The Glass Will Shatter by Joe Marsh focuses on a young teacher continues to relive a harrowing event that took place at an inner-city school. School is a battleground of crowd control and regulations. Pieced together through a series of flashbacks, it’s a smart piece of storytelling which turns the incident on its head.  And a lack of understanding and inherent biases lead a to both a disaster and new opportunities. It’s having its world premiere at Omnibus Theatre.

Rebecca (Josephine Arden) can’t sleep. She keeps having the same nightmare where her former student is about to cause some act of terror. She meets her old boss, Jamilah (Alma Eno) to see if she can get over the past. There through the flashbacks, we see her encounters with the young student Amina (Naima Swaleh). But Amina isn’t the student from hell we’re expecting. Sure there’s the backchat and the classroom banter. But there’s the curiosity and interest in Rebecca that’s dismissed out of hand by her.

As the piece progresses, opportunities to connect are missed, and a stray comment by Amina leads to Rebecca reporting her to the police in line with the government’s Prevent Strategy. This strategy aims to identify children at risk being drawn into terrorism.
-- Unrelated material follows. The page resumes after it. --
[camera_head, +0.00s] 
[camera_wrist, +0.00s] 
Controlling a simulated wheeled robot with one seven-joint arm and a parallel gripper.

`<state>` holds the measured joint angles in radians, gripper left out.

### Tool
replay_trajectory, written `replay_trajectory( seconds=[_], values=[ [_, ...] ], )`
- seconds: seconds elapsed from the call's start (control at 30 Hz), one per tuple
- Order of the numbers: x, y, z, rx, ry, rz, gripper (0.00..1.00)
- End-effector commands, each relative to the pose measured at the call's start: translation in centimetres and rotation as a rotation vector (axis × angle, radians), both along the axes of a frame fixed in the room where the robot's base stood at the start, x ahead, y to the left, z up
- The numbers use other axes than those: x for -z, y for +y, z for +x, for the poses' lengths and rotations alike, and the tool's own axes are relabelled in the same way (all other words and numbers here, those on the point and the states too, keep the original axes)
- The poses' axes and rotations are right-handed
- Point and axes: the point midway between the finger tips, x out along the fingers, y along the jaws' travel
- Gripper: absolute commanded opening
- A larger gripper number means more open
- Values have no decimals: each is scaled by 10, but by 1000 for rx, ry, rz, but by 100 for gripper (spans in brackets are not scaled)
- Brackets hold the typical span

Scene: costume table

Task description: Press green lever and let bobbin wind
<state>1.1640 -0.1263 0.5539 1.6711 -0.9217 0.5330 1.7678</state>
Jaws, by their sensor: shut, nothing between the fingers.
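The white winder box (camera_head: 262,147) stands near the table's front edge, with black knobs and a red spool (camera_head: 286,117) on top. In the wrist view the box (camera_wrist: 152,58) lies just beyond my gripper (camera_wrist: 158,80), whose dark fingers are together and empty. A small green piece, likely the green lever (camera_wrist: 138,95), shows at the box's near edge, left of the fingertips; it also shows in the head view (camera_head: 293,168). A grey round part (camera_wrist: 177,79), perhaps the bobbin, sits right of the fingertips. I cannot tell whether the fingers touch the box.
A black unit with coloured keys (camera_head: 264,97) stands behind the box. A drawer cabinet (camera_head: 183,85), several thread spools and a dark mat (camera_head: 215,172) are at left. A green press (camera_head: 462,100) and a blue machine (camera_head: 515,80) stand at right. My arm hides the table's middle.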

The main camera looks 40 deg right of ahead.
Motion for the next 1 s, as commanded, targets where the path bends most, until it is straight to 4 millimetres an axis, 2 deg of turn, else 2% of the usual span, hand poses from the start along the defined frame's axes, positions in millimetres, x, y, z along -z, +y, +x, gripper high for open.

While school life can be tough, what’s in focus is how the choices made by the adults in the room are framed by their own biases and ignorance. It’s given a slick treatment here with moody sound effects and projections. There’s also an assured performance by Swaleh as the “troubled” teen Amina. She projects the right balance of indifference and vulnerability to dazzle when she’s on stage.

Perhaps it all ends a little too incredibly. But it still provides enough provocation to contemplate how easy it is for lives to be made or ruined by chance and ignorance.

Directed by Lilac Yosiphon, The Glass Will Shatter is at Omnibus Theatre until 8 February.